September 27, 2021

Pizza and Neighborhood Change

Author photoBy Karen Sternheimer

There are many unforgettable aspects of my first week as a college student. Number one by far: my first slice of St. Mark’s Pizza, located at the corner of Third Avenue and St. Mark’s Place in lower Manhattan.

Surely you’ve heard about the uniqueness of New York-style pizza: huge slices, thin crust, and in the case of St. Mark’s, lots of cheese. As a student, I would get a slice from St. Mark’s almost once a week. At the time it was relatively cheap—maybe $2?—and so satisfying when money was tight.

Maybe it was so memorable because it was my first slice of any New York-style pizza, but to this day, more than thirty years later, I can vividly recall exactly what it tasted like. That’s why when I went back years later I was determined to get a slice, but to my continued horror, found that St. Mark’s Pizza is no more. It still hurts.

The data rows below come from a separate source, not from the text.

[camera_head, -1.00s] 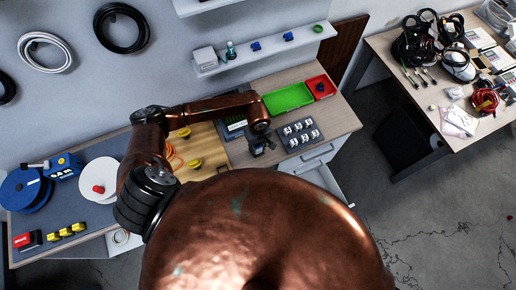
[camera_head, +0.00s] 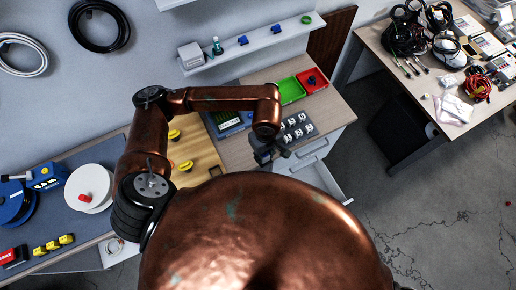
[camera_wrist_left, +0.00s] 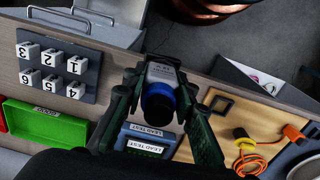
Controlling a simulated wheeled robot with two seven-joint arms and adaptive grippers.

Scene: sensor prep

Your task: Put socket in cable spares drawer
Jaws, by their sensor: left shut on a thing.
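My left gripper (camera_head: 264,154) hangs at the front edge of the workbench, beside the numbered block. In the left wrist view, its fingers (camera_wrist_left: 158,112) are shut around a socket (camera_wrist_left: 160,98) with a grey body, a blue ring and a dark round face. The socket is held above the bench front; in the head view the gripper hides it. A grey drawer (camera_head: 334,182) stands pulled out below the bench's right part. My copper body covers part of it. I cannot read a drawer label. My right gripper is not in view.
The numbered block (camera_head: 296,127) lies near the bench front, with a green tray (camera_head: 290,90) and red tray (camera_head: 312,81) behind. A lead test device (camera_wrist_left: 146,142) lies below the gripper. An orange cable (camera_wrist_left: 262,150) is beside it. A second table (camera_head: 430,100) stands at right.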

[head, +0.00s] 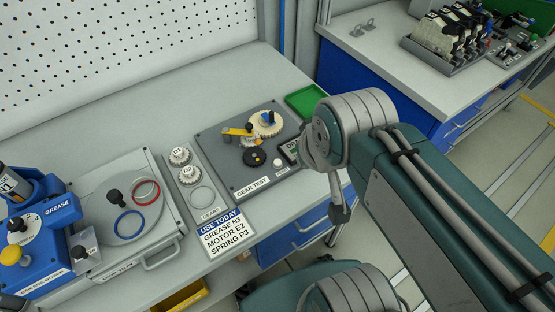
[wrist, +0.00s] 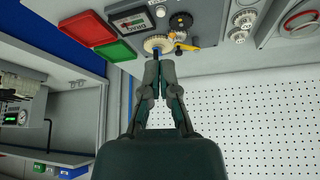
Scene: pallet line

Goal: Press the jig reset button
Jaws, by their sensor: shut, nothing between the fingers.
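The gear test jig (head: 225,160) is a grey plate on the bench, also at the top of the wrist view (wrist: 205,15). It carries a cream gear (head: 262,128), a yellow lever (head: 238,132) and a black knob (head: 254,158). A small round white button (head: 278,163) sits at its near right part, beside a dark display (head: 290,151); it also shows in the wrist view (wrist: 160,12). I read no reset label. My gripper (wrist: 160,62) is shut and empty. In the wrist view its tips appear just below the cream gear, apart from the white button; height is unclear.
A green tray (head: 306,101) lies behind the jig, with a red tray (wrist: 87,28) beside it. Gear stand (head: 183,190), round-plated station (head: 108,222) and blue grease unit (head: 45,250) stand left. A job card (head: 225,232) lies in front. A pegboard (head: 110,55) rises behind.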

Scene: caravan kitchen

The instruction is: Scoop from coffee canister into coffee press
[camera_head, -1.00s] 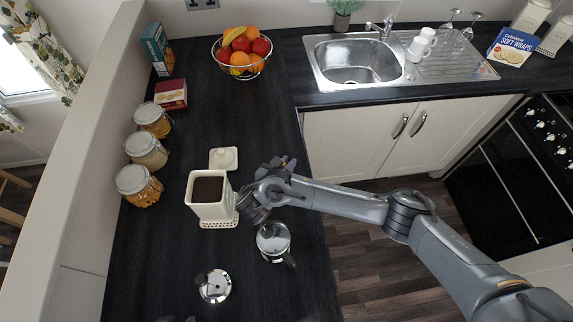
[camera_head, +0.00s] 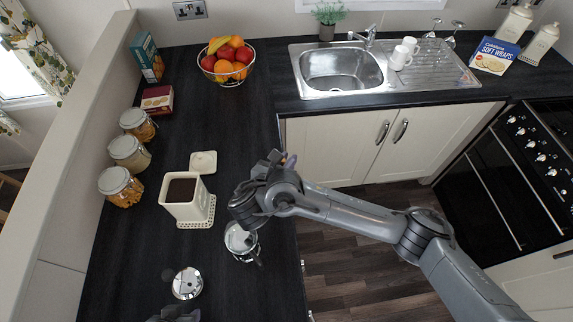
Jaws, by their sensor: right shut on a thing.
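The coffee canister (camera_head: 184,211), square and cream, stands open on the counter with dark coffee inside. The coffee press (camera_head: 240,250), a silver-topped pot with a dark handle, stands lidless to its right, nearer me. My right gripper (camera_head: 242,213) points down over the press. It is shut on the scoop, which is hidden under the wrist. The press lid (camera_head: 187,284) lies on the counter nearer me, its knob to the left. Only a dark bit of my left gripper (camera_head: 176,315) shows at the bottom edge, so its jaws cannot be judged.
The canister's lid (camera_head: 204,162) lies behind it, and a white lattice trivet (camera_head: 203,216) is beside or under it. Several glass jars (camera_head: 129,152) line the left wall. A fruit basket (camera_head: 228,66) stands farther back. The counter's right edge runs close to the press.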

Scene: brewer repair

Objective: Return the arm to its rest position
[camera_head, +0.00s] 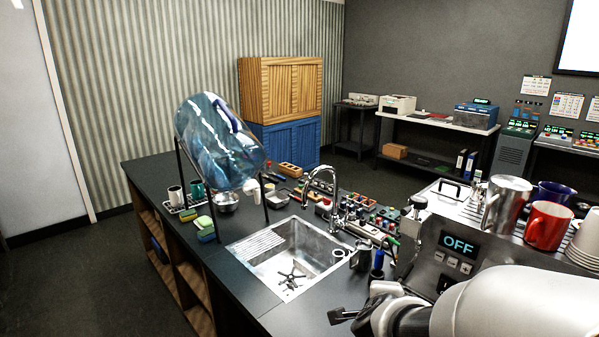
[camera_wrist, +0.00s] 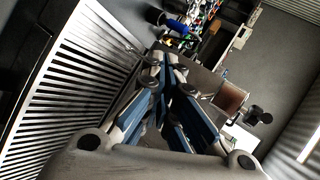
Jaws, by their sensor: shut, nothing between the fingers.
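My arm (camera_head: 520,305) reaches in from the lower right of the head view, in front of the coffee machine (camera_head: 455,250), whose display reads OFF. The arm partly hides the lower front of the machine. In the wrist view my gripper (camera_wrist: 165,62) points away from the camera, with its blue-sided fingers together at the tips. Nothing is held between them. A slatted grille surface (camera_wrist: 85,70) fills the left of the wrist view beside the fingers; I cannot tell whether anything touches it.
The dark counter (camera_head: 285,320) has a steel sink (camera_head: 290,260) with a tall faucet (camera_head: 321,185). A large blue water bottle (camera_head: 215,140) leans in a black stand. Cups, including a red mug (camera_head: 547,225), stand on the machine. Floor (camera_head: 90,280) at left is clear.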

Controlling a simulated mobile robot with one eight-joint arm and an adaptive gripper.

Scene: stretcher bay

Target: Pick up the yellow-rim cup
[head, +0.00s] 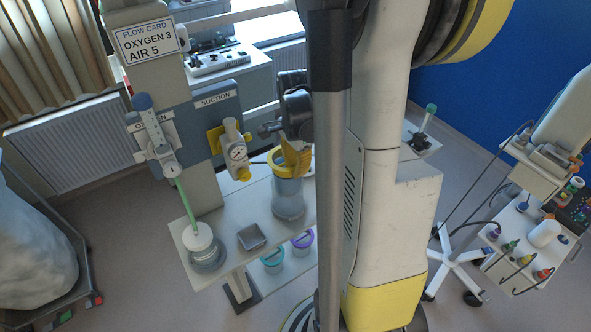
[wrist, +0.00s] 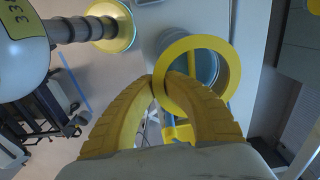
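The yellow-rim cup (head: 288,200) is a clear bluish cup with a wide yellow ring on top. In the head view it is upright at the right part of the pale shelf (head: 222,262), partly behind my arm. My gripper (head: 297,160) has yellow fingers and is at its rim from above. In the wrist view the fingertips (wrist: 161,82) are close together at the left side of the yellow ring (wrist: 227,62), one inside and one outside, with the rim between them. The gripper looks shut on the rim. I cannot tell whether the cup's base touches the shelf.
A white-lidded jar (head: 201,240) with a green tube and a small grey tray (head: 252,237) stand left of the cup. A teal-rim cup (head: 272,261) and a purple-rim cup (head: 302,243) sit lower down. The suction regulator (head: 236,152) juts out close by.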

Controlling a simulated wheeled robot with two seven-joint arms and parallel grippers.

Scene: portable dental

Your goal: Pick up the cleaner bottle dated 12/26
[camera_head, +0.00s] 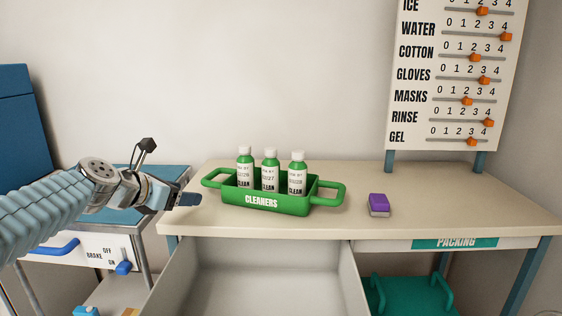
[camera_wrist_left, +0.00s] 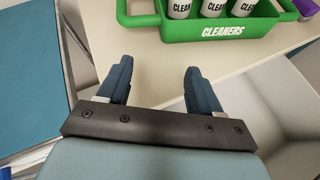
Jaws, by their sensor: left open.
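Three green cleaner bottles with white caps and labels stand upright in a green caddy marked CLEANERS (camera_head: 262,203) on the counter. They are the left bottle (camera_head: 245,168), the middle bottle (camera_head: 270,170) and the right bottle (camera_head: 297,173). Their small date text is too blurred to read with certainty. The caddy also shows at the top of the left wrist view (camera_wrist_left: 225,32), with the bottles' lower parts. My left gripper (camera_head: 190,199) is open and empty, left of the caddy and apart from it. Its two fingers show in the wrist view (camera_wrist_left: 158,82). My right gripper is not in view.
A purple block-like item (camera_head: 379,203) lies right of the caddy on the counter (camera_head: 440,205). An open, empty drawer (camera_head: 262,270) juts out below. A slider board (camera_head: 450,75) stands behind at the right. A blue-topped cart (camera_head: 120,190) stands at the left.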

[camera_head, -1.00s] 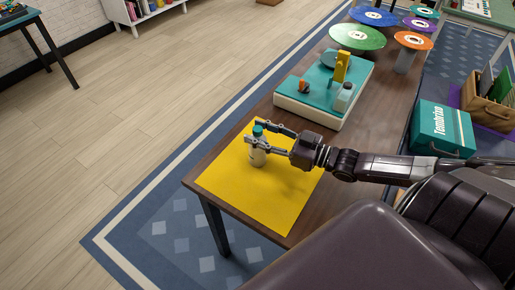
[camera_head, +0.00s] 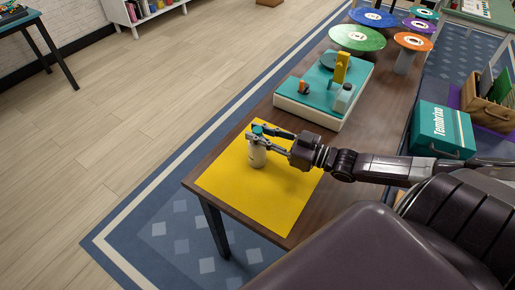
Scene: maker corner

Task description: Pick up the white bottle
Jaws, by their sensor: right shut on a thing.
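My right gripper (camera_head: 257,135) reaches in from the right and is shut on the bottle's upper part, just below the cap. The fingers hide part of the bottle's neck. My left gripper is not in view.
On the brown table (camera_head: 375,135), behind the mat, sits a teal-topped cream tray (camera_head: 318,88) with several small items. Round coloured discs (camera_head: 358,38) are at the table's far end. A teal case (camera_head: 440,130) and a wooden crate (camera_head: 487,102) are to the right.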

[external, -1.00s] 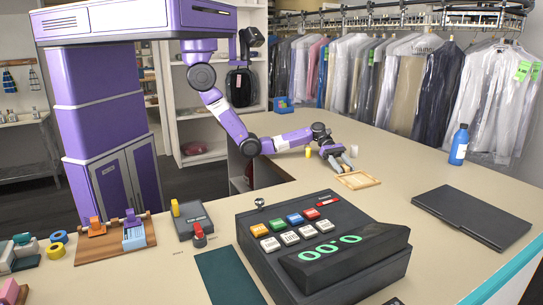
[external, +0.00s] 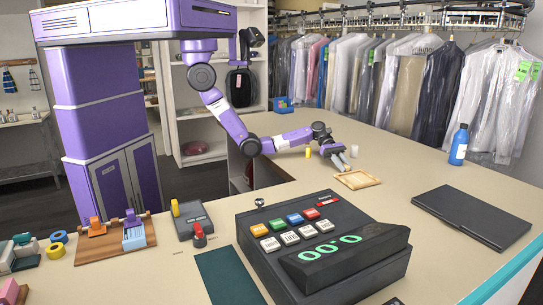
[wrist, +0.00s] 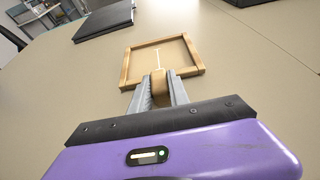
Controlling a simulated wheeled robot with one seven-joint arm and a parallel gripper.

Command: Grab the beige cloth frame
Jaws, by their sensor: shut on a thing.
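The beige cloth frame (external: 368,183) lies on the counter in the external view, a flat square with a light wooden border. It also shows in the wrist view (wrist: 187,50), just ahead of my gripper (wrist: 160,90). My gripper's two grey fingers are closed around a tan wooden piece at the near side of the frame, which appears to be part of its border. In the external view my gripper (external: 342,163) points down at the frame's far left edge. The contact itself is small there. I cannot tell whether the frame is lifted.
A dark flat case (external: 470,215) and a blue bottle (external: 459,146) stand to the right. A cash register (external: 325,240) is in front. Small cups (external: 308,153) stand near my gripper. Bagged garments (external: 410,90) hang behind.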

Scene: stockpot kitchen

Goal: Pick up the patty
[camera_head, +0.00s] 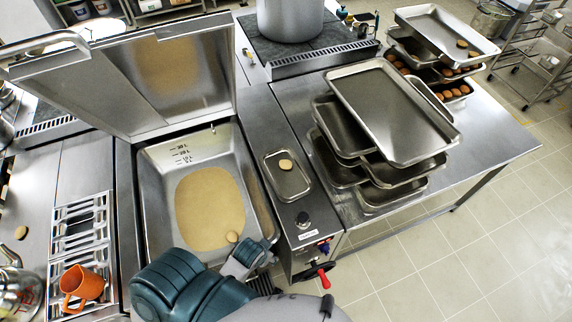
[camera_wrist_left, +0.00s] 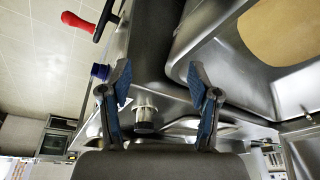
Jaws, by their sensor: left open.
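In the head view one round tan patty (camera_head: 285,165) lies on a small metal tray (camera_head: 290,187) on the ledge right of the tilting pan. Another patty (camera_head: 232,237) is at the near edge of the tan liquid in the pan (camera_head: 152,235). My left arm comes in at the bottom, over the pan's near edge; its fingertips are not clear there. In the left wrist view my left gripper (camera_wrist_left: 156,82) is open, with nothing between its two blue-padded fingers. That view shows the pan's liquid at upper right and no patty. My right gripper is not seen.
A red-handled crank (camera_head: 318,276) sticks out at the ledge's front. The pan's lid (camera_head: 110,85) stands open behind it. Stacked trays (camera_head: 395,110) fill the right table, with several patties at the back.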

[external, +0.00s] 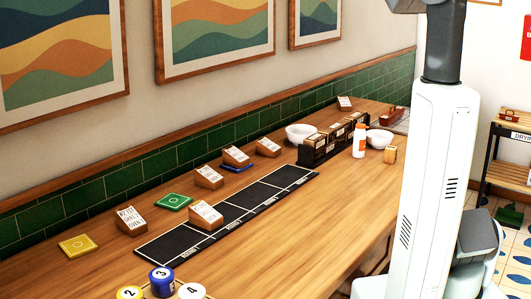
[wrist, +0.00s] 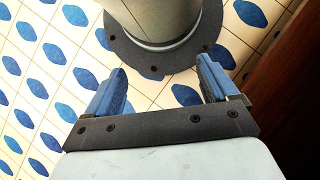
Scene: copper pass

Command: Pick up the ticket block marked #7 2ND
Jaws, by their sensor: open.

Writer Ada Calhoun documents centuries of change in her book St. Marks is Dead: The Many Lives of America’s Hippest Street. From farmland owned by one of New York City’s original settlers, Peter Stuyvesant, to the home of poet W.H. Auden, countercultural revolutionaries, artists, the birth of the punk scene, and new immigrants settling into the U.S., Calhoun details the many lives this three-block street in the East Village of lower Manhattan has had.

The street, which Calhoun grew up on in the 1970s and 80s, is the book’s main character, a complicated character which she does not view with sentimentality. While not a sociologist or historian, Calhoun does a great job placing us there at various points in its centuries-long past. In the stories she tells, we are better able to understand its changes in the larger social and political context.

St. Mark’s Place runs from Third Avenue (where I lived for two years as a college student) to Avenue A, a place I was told in my freshman orientation never to cross. “Alphabet City”—Avenues A, B, C, and D, were considered too dangerous for naïve college students. My first week, a group of us went to a biker bar in Alphabet City, and a manager suggested we leave for our own safety (oh, and we were all underage too). Years later I remembered being shocked when I ate at a very fancy farm-to-table restaurant in Alphabet City where the bill for our table approached $1,000.

Calhoun’s book is a reminder that places are dynamic, not fixed and unchanging. Much like South Los Angeles, which I recently wrote about, changes in St. Mark’s Place are shaped by factors like immigration patterns and housing costs. Both neighborhoods exist within high-cost cities, and high housing costs often push or pull people into these communities. St. Marks’s history of being a haven for artists, anarchists, and countercultural “coolness” can draw people who want to be close to the creative ground zero, which in turn drives rents up and pushes out the people who helped create the neighborhood vibe.

I’m not sure why St. Mark’s Pizza closed, but my guess is that gentrification in the early 2000s made the rent too expensive. Just up the street on Third Avenue, a formerly seedy block featured a Ben & Jerry’s ice cream shop and other nationally-branded stores when I was there in the mid-2000s. New high-rise apartment buildings now add a polish to Third Avenue on blocks that were mostly occupied by drug dealers and prostitutes when I was a student.

It is certainly nicer to walk around that area now, with less of a smell of human waste and more foot traffic. But of course, something is gone. Calhoun’s history prevents us from nostalgic longing: with each change, something vanishes but something new emerges. Her interviewees expressed remorse about a bygone era no matter when they lived on St. Mark’s. The only constant was the sadness over the “death” of St. Mark’s Place.

During my first semester, our writing instructor took us on a “field trip”: a walk through the streets on the Lower East Side, including St. Mark’s Place. He took us into the “forbidden zone,” where our orientation leaders emphasized over and over the dangers that awaited us there. We went past shuttered buildings, people passed out on stoops, the Hell’s Angels headquarters then on East Third Street, and other sights a kid just weeks removed from a midwestern suburb never could have imagined.

He asked us to think about the stories of the people who lived and worked on those streets, and when we arrived at a park overlooking the East River, we stopped to write about what we saw. It was overwhelming, too much to detail, but you could feel the history steeped in the neighborhood. Calhoun unravels the story of St. Mark’s Place for us, reminding us how places shape people and how people—and larger social contexts—shape places. And pizza.